*Exercise requirements*
Each line containing the word "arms" should be found and copied.

— BEGIN Listing —

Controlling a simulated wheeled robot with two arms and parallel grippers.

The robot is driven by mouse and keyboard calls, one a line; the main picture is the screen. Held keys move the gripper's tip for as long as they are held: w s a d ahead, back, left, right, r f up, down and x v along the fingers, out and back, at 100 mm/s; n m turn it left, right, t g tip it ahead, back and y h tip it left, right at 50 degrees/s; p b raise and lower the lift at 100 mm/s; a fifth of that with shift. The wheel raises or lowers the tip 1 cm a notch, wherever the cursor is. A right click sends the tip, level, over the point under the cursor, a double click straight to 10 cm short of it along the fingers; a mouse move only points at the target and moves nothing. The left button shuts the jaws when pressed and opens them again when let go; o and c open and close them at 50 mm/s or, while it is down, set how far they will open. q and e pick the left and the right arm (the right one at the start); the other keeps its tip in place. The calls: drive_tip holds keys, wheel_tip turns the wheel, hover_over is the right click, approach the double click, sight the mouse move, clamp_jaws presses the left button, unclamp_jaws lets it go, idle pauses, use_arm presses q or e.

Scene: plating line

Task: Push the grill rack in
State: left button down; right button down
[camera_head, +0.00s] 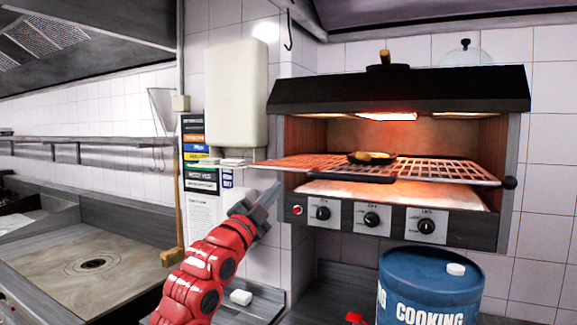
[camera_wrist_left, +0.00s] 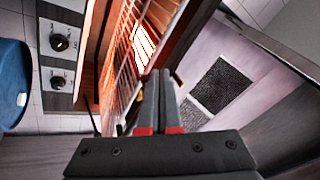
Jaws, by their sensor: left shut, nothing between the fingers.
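The grill rack (camera_head: 440,171) is a wire grid that sticks out of the front of the grill (camera_head: 400,92), with a dark handle (camera_head: 350,177) along its front edge. A dark pan with yellowish food (camera_head: 371,157) sits on the rack. My left gripper (camera_head: 275,188) is shut and empty, below and left of the rack's front left corner. In the left wrist view the shut fingers (camera_wrist_left: 158,88) show beside the rack's wires (camera_wrist_left: 122,70); I cannot tell whether they touch. My right gripper is not clearly in view.
Control knobs (camera_head: 371,219) line the grill's lower front. A blue cooking oil drum (camera_head: 430,285) stands below the grill. A flat cooktop (camera_head: 95,258) is at the left.

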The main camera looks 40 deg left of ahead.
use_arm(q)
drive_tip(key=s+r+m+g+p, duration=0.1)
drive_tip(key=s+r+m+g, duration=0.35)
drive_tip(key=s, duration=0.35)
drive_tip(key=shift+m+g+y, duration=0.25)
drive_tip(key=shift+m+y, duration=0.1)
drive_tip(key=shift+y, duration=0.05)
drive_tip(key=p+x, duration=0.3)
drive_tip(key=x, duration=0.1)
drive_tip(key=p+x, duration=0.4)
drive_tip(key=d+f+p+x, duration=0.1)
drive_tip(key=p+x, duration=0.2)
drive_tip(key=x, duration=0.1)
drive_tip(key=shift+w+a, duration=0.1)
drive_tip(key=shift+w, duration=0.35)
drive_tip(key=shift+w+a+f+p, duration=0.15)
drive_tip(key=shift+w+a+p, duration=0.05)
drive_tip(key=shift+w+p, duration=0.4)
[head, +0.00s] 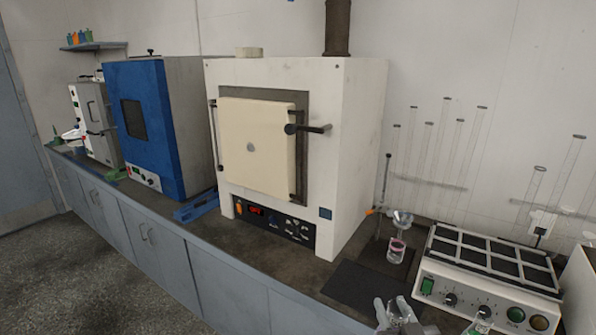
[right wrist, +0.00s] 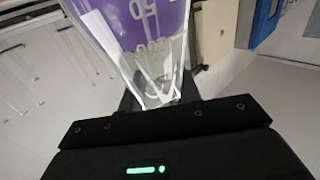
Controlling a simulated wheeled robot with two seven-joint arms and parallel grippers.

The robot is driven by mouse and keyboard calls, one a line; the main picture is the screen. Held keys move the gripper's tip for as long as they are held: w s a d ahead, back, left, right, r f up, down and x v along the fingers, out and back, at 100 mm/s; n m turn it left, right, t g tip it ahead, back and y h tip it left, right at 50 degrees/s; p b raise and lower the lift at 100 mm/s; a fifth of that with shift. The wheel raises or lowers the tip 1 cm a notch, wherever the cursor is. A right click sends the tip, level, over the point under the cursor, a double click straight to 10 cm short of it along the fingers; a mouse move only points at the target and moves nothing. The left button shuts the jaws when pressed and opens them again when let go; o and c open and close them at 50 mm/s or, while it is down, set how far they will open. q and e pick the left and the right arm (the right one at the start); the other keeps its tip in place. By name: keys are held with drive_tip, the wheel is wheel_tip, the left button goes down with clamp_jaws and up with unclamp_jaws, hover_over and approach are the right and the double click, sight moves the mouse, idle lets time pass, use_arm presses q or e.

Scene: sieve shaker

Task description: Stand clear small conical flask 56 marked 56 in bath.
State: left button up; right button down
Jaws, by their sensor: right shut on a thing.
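My right gripper (head: 400,316) shows only in part at the bottom edge of the head view, in front of the bench. In the right wrist view it (right wrist: 160,103) is shut on a clear glass vessel (right wrist: 146,72) with a purple marking. Part of that marking reads like 50; a 56 cannot be made out. The vessel narrows toward the fingers, and its far end is cut off by the frame. A white unit with a gridded dark top (head: 480,283) stands at the right of the bench and may be the bath. My left gripper is not in view.
A small flask with pink contents (head: 396,252) stands beneath a funnel. Another glass vessel (head: 482,318) shows at the bottom edge, before the white unit.

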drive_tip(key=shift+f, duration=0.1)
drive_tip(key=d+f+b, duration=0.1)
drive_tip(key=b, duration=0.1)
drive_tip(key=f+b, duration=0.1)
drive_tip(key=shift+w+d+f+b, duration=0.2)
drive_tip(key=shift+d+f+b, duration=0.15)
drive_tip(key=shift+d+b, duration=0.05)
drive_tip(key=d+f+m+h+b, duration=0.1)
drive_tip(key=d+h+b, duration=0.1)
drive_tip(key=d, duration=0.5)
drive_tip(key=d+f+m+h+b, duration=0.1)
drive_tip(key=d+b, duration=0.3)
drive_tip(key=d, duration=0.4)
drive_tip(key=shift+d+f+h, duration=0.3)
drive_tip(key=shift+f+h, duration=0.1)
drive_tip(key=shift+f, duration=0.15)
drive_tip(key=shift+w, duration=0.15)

— END Listing —

*Problem solution*
Controlling a simulated wheeled robot with two arms and parallel grippers.
Controlling a simulated wheeled robot with two seven-joint arms and parallel grippers.

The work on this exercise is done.